_Available data_
>>>

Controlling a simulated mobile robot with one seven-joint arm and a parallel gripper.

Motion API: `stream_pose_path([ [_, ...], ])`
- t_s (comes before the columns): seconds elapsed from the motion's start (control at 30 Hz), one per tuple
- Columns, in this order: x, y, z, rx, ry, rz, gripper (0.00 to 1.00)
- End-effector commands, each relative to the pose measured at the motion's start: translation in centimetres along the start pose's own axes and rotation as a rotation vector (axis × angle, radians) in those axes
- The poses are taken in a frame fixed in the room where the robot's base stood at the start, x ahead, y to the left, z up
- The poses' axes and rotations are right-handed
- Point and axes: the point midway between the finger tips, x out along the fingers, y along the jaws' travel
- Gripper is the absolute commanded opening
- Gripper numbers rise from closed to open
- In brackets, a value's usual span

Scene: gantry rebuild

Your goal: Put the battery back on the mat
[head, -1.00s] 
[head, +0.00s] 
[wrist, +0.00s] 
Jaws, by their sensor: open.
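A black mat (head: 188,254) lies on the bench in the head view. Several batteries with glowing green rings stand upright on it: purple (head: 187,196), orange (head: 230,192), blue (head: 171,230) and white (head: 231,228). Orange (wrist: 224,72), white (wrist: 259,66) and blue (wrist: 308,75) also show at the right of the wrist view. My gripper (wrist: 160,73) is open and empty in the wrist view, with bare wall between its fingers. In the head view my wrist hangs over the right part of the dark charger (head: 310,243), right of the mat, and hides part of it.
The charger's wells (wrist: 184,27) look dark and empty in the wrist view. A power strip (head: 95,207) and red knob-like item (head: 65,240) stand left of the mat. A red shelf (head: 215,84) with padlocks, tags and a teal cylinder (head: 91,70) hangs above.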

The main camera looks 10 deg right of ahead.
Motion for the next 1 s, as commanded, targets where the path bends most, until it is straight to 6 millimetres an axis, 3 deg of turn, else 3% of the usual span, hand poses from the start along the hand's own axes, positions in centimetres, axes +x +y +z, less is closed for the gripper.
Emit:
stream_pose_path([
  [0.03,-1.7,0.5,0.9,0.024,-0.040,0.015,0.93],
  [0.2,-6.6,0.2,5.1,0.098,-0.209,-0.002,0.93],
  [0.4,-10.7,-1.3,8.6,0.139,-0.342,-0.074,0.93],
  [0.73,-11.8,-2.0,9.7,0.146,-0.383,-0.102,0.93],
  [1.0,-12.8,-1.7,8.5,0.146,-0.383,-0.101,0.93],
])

<<<

_Task directions_
Pick out the lines containing the string "robot" and show them.

_Final result_
Controlling a simulated mobile robot with one seven-joint arm and a parallel gripper.
- The poses are taken in a frame fixed in the room where the robot's base stood at the start, x ahead, y to the left, z up

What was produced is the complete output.